Set task: Go to the line that contains "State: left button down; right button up", then write out that line and all that follow to the end of the listing, exactly and without pictures.
═════ Source material ═════
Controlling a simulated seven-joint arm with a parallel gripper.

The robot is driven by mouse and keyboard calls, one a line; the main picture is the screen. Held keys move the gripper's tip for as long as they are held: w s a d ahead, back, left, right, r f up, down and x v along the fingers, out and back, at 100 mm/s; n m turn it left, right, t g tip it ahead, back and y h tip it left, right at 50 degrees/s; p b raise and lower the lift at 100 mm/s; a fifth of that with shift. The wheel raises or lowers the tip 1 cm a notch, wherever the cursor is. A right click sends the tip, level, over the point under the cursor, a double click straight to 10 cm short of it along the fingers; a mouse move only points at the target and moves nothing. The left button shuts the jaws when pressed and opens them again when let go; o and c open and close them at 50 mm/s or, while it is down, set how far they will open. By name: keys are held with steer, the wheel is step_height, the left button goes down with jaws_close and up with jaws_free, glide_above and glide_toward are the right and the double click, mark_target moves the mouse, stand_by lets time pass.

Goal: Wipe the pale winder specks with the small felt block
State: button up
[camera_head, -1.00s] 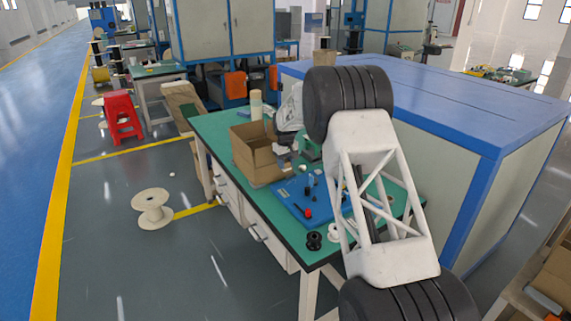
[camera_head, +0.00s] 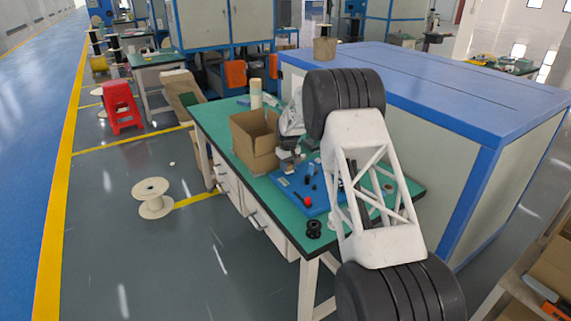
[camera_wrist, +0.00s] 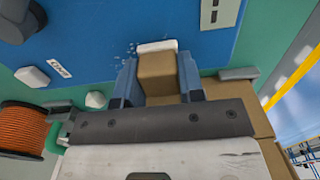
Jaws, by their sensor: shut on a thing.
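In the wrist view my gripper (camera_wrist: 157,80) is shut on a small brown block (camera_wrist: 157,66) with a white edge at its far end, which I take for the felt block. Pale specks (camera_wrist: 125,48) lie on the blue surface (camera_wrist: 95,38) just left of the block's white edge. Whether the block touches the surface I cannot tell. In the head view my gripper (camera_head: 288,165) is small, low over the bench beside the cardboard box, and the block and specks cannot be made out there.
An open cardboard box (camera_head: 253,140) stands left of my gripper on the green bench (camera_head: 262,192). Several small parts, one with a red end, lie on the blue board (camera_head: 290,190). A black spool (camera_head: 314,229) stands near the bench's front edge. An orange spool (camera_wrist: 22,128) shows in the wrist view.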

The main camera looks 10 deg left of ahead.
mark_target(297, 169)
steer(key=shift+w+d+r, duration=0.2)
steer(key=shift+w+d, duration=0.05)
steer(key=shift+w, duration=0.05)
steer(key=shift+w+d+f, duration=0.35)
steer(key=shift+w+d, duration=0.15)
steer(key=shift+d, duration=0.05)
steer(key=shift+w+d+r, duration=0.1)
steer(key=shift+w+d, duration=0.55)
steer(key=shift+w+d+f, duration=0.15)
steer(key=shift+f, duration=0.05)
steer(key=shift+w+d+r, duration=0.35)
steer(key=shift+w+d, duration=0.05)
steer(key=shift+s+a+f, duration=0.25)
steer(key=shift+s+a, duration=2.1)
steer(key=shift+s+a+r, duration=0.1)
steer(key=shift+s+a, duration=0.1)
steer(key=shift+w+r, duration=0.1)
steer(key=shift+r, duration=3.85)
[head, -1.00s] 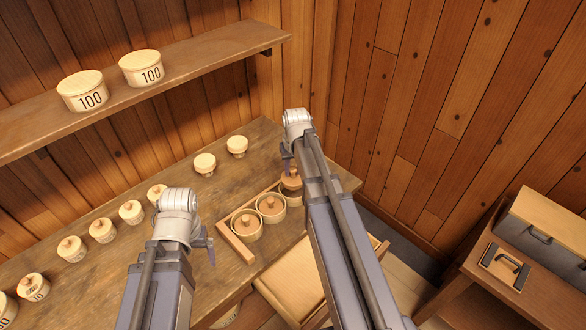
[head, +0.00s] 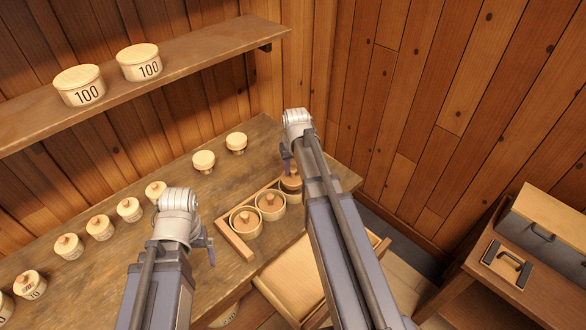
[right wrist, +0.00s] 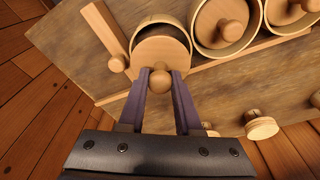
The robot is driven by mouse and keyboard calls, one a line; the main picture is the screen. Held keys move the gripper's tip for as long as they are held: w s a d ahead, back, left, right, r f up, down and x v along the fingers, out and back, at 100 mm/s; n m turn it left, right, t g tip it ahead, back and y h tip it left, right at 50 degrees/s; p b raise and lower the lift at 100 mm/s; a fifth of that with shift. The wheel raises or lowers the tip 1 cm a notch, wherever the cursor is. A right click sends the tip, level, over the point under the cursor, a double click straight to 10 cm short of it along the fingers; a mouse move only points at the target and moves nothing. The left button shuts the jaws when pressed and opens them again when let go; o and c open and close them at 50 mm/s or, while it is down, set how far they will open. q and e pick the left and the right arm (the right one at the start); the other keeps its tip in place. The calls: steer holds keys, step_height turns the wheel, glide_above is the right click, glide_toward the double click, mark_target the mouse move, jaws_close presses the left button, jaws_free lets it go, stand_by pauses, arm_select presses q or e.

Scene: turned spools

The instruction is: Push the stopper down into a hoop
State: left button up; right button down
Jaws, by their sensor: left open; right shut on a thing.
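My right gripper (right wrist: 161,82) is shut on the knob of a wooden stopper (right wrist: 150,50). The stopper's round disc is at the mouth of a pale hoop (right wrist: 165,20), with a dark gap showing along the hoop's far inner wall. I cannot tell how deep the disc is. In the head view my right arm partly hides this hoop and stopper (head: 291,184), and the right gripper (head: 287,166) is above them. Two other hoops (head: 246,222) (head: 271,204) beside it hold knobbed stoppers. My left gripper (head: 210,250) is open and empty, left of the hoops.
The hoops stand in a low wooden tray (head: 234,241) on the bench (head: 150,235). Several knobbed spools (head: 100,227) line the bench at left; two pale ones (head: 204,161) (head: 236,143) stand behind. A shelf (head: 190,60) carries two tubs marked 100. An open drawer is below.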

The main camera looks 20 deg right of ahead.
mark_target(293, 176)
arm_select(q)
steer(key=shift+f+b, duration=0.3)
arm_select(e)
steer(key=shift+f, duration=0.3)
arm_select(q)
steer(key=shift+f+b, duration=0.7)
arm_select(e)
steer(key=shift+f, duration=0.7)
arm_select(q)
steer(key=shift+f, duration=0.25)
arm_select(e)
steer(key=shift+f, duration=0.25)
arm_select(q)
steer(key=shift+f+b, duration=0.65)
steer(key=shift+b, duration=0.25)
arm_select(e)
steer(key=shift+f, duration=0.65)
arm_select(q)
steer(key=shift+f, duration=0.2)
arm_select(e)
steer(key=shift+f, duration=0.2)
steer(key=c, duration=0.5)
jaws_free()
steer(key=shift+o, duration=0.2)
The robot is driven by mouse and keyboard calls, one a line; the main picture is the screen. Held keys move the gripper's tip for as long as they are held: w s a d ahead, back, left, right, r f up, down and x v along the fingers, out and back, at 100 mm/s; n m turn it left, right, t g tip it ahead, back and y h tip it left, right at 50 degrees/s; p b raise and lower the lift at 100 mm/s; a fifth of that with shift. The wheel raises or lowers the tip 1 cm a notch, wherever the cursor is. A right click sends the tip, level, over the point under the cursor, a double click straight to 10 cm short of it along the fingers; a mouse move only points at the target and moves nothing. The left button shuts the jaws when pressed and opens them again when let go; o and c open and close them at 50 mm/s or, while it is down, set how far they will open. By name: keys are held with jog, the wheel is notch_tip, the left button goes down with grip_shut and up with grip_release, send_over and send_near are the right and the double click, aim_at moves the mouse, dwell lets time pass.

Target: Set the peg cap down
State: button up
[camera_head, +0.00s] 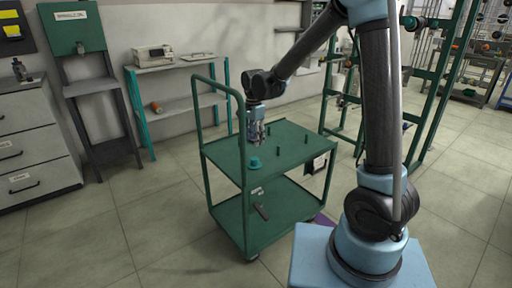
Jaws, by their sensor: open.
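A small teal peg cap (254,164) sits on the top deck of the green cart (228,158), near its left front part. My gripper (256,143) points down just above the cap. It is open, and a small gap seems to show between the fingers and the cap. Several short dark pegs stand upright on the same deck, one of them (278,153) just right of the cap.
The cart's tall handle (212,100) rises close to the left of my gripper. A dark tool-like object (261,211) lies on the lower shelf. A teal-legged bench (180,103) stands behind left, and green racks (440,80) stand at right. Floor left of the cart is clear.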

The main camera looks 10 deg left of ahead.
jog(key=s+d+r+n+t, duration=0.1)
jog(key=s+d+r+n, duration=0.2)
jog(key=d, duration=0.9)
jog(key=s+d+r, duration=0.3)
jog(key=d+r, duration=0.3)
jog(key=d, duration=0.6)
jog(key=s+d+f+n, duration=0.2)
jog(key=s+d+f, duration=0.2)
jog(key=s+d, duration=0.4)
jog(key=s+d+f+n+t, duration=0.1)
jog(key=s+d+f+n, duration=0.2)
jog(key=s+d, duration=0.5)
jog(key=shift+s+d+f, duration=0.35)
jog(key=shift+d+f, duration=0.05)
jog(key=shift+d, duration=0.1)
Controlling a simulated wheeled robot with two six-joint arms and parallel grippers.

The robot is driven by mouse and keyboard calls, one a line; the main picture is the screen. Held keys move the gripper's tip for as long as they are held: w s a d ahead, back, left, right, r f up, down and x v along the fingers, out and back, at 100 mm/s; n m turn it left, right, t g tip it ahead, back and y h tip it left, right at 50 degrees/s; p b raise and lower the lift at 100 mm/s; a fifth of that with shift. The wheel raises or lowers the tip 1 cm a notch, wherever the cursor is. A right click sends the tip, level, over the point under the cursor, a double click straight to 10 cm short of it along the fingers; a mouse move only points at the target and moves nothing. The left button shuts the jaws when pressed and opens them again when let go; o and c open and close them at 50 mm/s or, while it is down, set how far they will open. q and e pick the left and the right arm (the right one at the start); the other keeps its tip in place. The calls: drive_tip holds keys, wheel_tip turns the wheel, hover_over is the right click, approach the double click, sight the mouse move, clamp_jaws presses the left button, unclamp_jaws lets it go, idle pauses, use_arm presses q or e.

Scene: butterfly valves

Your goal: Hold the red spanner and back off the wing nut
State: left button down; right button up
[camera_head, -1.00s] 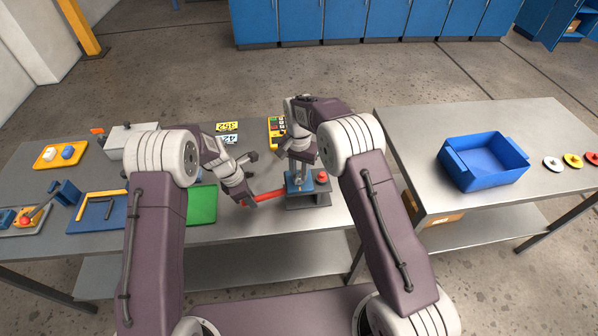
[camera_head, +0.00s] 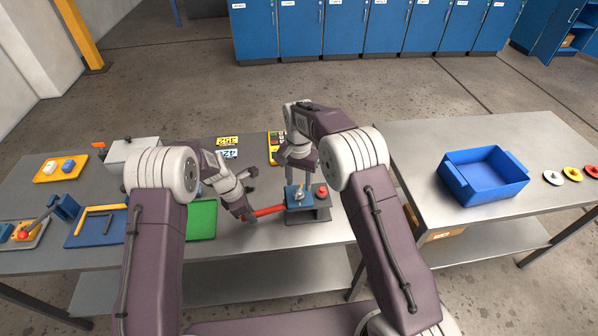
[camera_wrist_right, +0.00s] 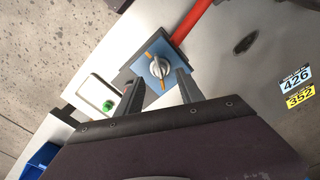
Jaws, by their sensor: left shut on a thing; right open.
═════
Response to the exercise:
State: left button down; right button up
[camera_head, -1.00s] 
[camera_head, +0.00s] 
[camera_wrist_right, +0.00s] 
Jaws, by their sensor: left shut on a thing; right open.

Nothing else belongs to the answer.